Liberdade: entre Spencer e Bakunin

Janos Biro Marques Leite
Filosofia fictícia
3 min readMay 2, 2023

“Minha liberdade termina onde começa a do outro” é uma das frases mais repetidas sobre a liberdade. Pouca gente sabe que ela se baseou no pensamento de Herbert Spencer, um intelectual do século XIX que influenciou o conservadorismo, o neoliberalismo e o liberalismo econômico.

Um dos principais slogans usados por Margaret Thatcher, “There is no alternative” (Não há alternativa) vem de uma frase de Spencer, em seu “Social Statics”, de 1851. Ele defendia que a economia de mercado é o único sistema possível no mundo moderno, e esta é provavelmente a crença mais popular sobre o capitalismo até hoje. Foi em resposta a essa frase que Susan George cunhou o slogan “Outro mundo é possível” em 2001 durante o movimento antiglobalização.

Spencer é mais conhecido por ser o pai do darwinismo social, a ideia de que as diferenças sociais podem ser explicadas por diferenças biológicas ou ambientais. O darwinismo social foi usado para justificar o imperialismo, o racismo, a eugenia e a desigualdade econômica. Apesar de refutada, várias versões dela continuam sendo defendidas por políticos e intelectuais até hoje.

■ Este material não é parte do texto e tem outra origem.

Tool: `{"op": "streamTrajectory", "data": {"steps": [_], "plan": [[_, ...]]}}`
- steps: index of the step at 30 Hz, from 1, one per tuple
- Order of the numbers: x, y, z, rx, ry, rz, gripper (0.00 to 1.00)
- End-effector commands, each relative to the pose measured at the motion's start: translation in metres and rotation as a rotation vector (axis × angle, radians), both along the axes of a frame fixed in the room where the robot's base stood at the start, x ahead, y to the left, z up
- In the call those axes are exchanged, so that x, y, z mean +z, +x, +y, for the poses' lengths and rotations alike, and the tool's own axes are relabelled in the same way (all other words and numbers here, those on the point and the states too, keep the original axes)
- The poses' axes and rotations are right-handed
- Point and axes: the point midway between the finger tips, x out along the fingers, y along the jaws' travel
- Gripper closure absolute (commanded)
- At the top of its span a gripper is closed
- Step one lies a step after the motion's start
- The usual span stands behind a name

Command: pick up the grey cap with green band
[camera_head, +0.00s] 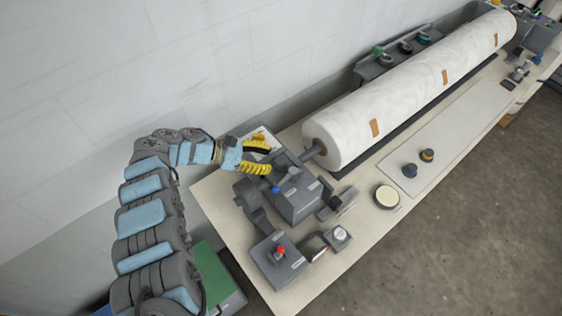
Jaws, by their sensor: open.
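A dark grey round cap with a green-teal band (424,38) appears to sit at the right end of the dark rack (362,77) behind the white roll. It is small here, so I cannot be sure of its details. Two other round pieces sit to its left in the rack, with a green piece (378,50) at the rack's left end. My gripper (268,158) has yellow fingers, open and apart with nothing visible between them. It is above the grey machine block at the roll's left end, well to the left of the rack.
The large white roll (400,100) lies along the table in front of the rack. A yellow-banded cap (427,155) and a dark blue-grey cap (410,170) stand on a light board. A cream disc (387,196) and a red-button box (278,262) are nearer. The wall is close behind.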

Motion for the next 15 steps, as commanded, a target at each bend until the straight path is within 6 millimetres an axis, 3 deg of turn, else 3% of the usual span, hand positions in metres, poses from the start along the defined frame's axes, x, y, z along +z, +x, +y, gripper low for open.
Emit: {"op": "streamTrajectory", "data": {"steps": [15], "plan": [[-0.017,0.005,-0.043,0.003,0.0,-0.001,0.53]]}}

Spencer tornou-se influente na Inglaterra e na Europa devido à “herança intelectual” de sua família. Ele foi educado por seu pai, que por sua vez era professor em uma escola criada por seu avô com base nos ideais progressistas da reforma educacional de Johann Pestalozzi. Eventualmente, Spencer substituiu seu pai como diretor da escola. A família de Spencer também tinha laços com a Derby Philosophical Society, fundada por Erasmus Darwin, avô de Charles Darwin. Spencer usou sua influência para “difundir” o darwinismo, cunhando a expressão “sobrevivência do mais apto”, que é uma distorção grosseira do conceito de seleção natural.

A frase “Minha liberdade termina onde começa a do outro” foi criada a partir de uma frase utilizada por Spencer em sua obra “Os princípios da ética” onde apresenta a “lei da igual liberdade”. Uma das citações mais famosas atribuídas a Bakunin responde a essa ideia. O contexto da frase ajuda a entender em que sentido o conceito de liberdade em Bakunin difere de Spencer. Diz Bakunin:

“Só sou verdadeiramente livre quando todos os seres humanos, homens e mulheres, são igualmente livres. A liberdade dos outros homens, longe de negar ou limitar a minha liberdade, é, ao contrário, sua premissa e confirmação necessárias. É a escravidão de outros homens que põe uma barreira à minha liberdade (…) Para a minha dignidade de homem, o meu direito humano que consiste em recusar obedecer a qualquer outro homem e determinar os meus próprios atos de acordo com as minhas convicções, é refletido pela consciência igualmente livre de todos e confirmado pelo consentimento de toda a humanidade. Minha liberdade pessoal, confirmada pela liberdade de todos, se estende ao infinito.”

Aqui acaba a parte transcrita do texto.